Não significa isso que o oponente não possa eventualmente reaver a quantia paga, se se verificarem os requisitos de que a lei faz depender a repetição do que foi pago em cumprimento de obrigação prescrita, previstos no artigo 304.º do CC, designadamente o de ter sido efectuado pagamento não espontâneo.
Porém, trata-se de matéria que não cabe no âmbito do processo de oposição à execução fiscal que tem apenas a finalidade de apurar se a execução deve ou não prosseguir contra o oponente e não apreciar se devem ser reconhecidos direitos para o oponente emergentes do processo de execução fiscal (v., neste sentido, acórdão deste STA de 5/12/2007, proferido no recurso n.º 638/07).
Assim, estando já efectuado o pagamento voluntário no momento em que a oposição foi remetida ao Tribunal, não tinha este que apreciar tal fundamento de oposição, por tal ser actividade inútil para ser atingido o objectivo para o qual o processo de oposição à execução fiscal está vocacionado.
Já relativamente à invocada ilegitimidade constata-se que na sentença recorrida se não mostram fixados os factos necessários para o seu conhecimento e que terão resultado da prova produzida, impondo-se, por isso, a baixa dos autos à instância para ampliação da matéria de facto nesse domínio e ulterior apreciação desse fundamento.
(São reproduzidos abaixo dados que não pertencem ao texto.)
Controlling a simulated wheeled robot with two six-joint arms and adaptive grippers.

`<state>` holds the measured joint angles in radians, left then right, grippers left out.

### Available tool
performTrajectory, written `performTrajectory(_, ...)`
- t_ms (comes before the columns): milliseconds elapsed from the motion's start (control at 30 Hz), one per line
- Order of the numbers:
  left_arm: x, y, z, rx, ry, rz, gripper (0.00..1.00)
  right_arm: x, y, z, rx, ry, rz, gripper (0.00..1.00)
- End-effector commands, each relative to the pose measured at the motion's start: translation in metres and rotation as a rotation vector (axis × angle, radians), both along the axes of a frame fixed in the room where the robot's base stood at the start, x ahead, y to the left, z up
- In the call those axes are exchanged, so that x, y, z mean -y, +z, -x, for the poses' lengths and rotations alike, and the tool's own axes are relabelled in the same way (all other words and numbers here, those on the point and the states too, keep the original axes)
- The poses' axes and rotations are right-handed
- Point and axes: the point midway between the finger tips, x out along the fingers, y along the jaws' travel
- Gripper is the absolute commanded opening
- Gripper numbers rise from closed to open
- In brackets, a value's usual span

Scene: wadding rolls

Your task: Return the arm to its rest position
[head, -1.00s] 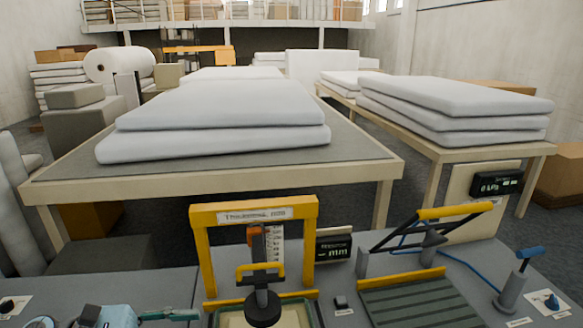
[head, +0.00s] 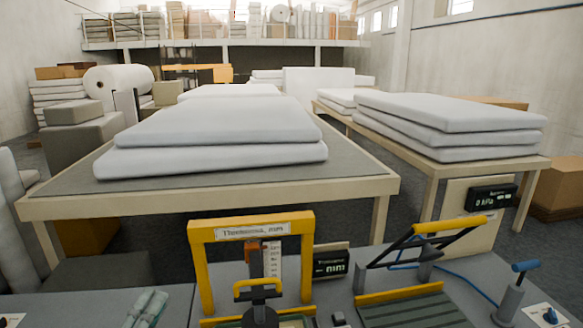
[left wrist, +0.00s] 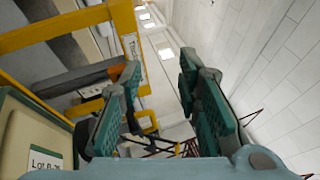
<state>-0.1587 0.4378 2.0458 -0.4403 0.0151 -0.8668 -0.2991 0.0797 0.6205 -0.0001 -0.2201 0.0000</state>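My left gripper (head: 150,300) shows at the bottom left of the head view, its teal fingers pointing up and away at the bench's front part. In the left wrist view my left gripper (left wrist: 160,75) has its two fingers well apart, with nothing between them. It is to the left of the yellow thickness gauge frame (head: 202,265) and apart from it in the head view. My right gripper is not in view.
The grey bench (head: 85,305) holds the gauge, a thickness display (head: 331,262), a yellow-handled lever device (head: 450,225) and a blue-topped post (head: 513,290). Behind it, white wadding slabs (head: 215,125) lie on a large table (head: 230,198). More slabs (head: 450,125) lie at right.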

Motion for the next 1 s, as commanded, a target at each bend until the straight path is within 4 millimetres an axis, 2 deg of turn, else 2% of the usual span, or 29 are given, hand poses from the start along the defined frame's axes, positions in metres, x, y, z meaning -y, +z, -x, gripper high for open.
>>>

IV – Termos que, face ao exposto, acordam os Juízes da Secção de Contencioso Tributário do STA em conceder provimento ao recurso, revogando-se a sentença recorrida, e ordenar a baixa dos autos à instância para, após ampliação da matéria de facto pertinente, conhecimento da alegada ilegitimidade do oponente.
Sem custas.
Lisboa, 25 de Março de 2009. – António Calhau (relator) – Jorge de Sousa – Miranda de Pacheco.